By telling the truth about his ancestry, Clemetson threatened to disrupt the military’s peculiar “Don’t ask, don’t tell” racial practices, which were conducted with a wink and a nod.
The recruiting officers would probably have preferred that Clemetson claim he was white and leave it at that. If others had followed Clemetson’s stance, the military establishment could no longer claim, if pressed, that it barred men who were “negroes or people of colour” from becoming officers and that it kept leadership roles in the military for men “of pure European descent”. –BBC News
Women Are Improving This “Beach Body” Advert With Their Own Body-Positive Messages – An ad for weight loss products that features a bikini-clad model made a number of appearances throughout the London Underground, and there has been some great backlash against the overt association between being “beach body ready” and a certain body type. Check out the grassroots protests in the pics Buzzfeed has collected. –Buzzfeed
The father of Alexandre Dumas (author of the Three Musketeers) was black and a general in revolutionary France. It’s a fascinating story, the book is Black Count, by Tom Reiss.

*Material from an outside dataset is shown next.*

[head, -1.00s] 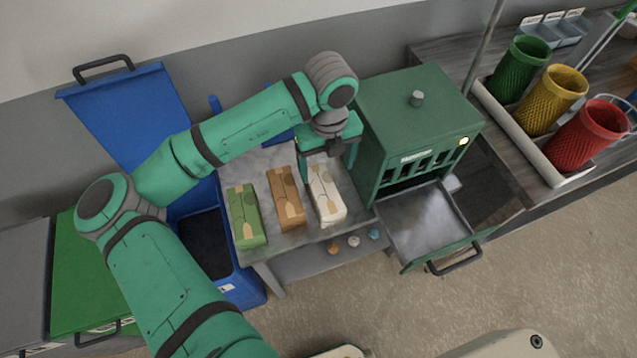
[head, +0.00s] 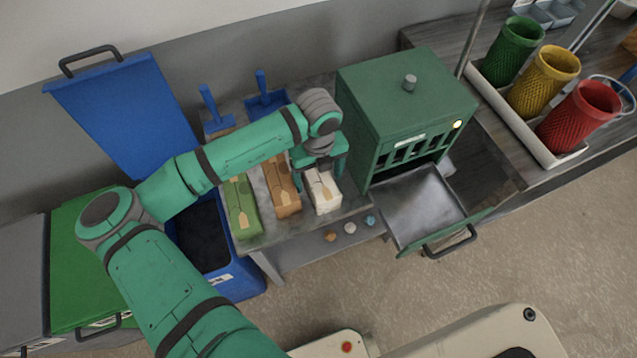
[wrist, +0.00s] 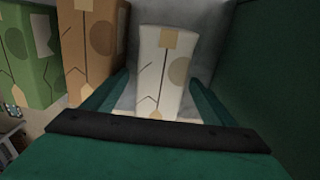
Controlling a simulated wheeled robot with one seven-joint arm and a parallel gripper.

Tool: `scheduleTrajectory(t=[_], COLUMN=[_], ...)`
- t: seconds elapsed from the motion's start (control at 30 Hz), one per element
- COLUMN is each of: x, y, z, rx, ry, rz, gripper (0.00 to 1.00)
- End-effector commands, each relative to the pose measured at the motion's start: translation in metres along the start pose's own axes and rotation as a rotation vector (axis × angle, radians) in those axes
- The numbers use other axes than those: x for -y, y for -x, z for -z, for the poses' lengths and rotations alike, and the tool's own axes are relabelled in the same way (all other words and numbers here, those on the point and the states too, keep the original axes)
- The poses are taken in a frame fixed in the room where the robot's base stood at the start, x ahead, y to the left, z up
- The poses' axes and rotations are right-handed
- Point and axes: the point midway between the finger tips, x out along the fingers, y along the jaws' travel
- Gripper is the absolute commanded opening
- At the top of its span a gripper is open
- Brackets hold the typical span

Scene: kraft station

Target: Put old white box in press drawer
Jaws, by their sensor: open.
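The white box (head: 323,196) stands at the right of a row of boxes on the grey table, and it also shows in the wrist view (wrist: 160,75). My gripper (head: 318,180) is open and pointing down over the white box. In the wrist view the green fingers lie one on each side of the box's lower part; I cannot tell whether they touch it. The press drawer (head: 415,208) is pulled out from the green press (head: 400,120), right of the white box. Its visible floor is bare.
A brown box (head: 283,190) and a green box (head: 242,210) stand left of the white box. Several small coloured knobs sit below the table edge. Blue bin (head: 205,245) is at left. Green, yellow and red baskets (head: 580,118) stand at far right.

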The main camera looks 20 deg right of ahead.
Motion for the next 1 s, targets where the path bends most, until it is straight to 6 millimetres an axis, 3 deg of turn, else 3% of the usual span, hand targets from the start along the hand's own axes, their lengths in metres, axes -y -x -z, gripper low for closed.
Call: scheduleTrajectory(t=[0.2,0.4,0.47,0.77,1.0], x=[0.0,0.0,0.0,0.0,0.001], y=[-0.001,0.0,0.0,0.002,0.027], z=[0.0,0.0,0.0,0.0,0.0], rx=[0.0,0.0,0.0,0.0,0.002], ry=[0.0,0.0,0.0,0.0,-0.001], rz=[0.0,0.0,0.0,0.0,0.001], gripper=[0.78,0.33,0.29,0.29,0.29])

Given the number of blacks who passed as white and the fact that few whites were proud of African ancestry, I wonder what percent of African ancestry is in the average white of supposedly “pure European descent.”
Re. the death of the Comcast / Time Warner merger, I wonder what, if anything, this means for the AT&T / DirecTV deal.
@Janine: According to our Dish tech…it’s not going to happen, but who knows?
I really liked the Buzzfeed article…..just this morning as I was going to work I saw one of those American Apparel billboards with the provocatively posed “tween looking” model in bra and panties…..they make me so angry! I fantasized about defacing it…..go Londoners!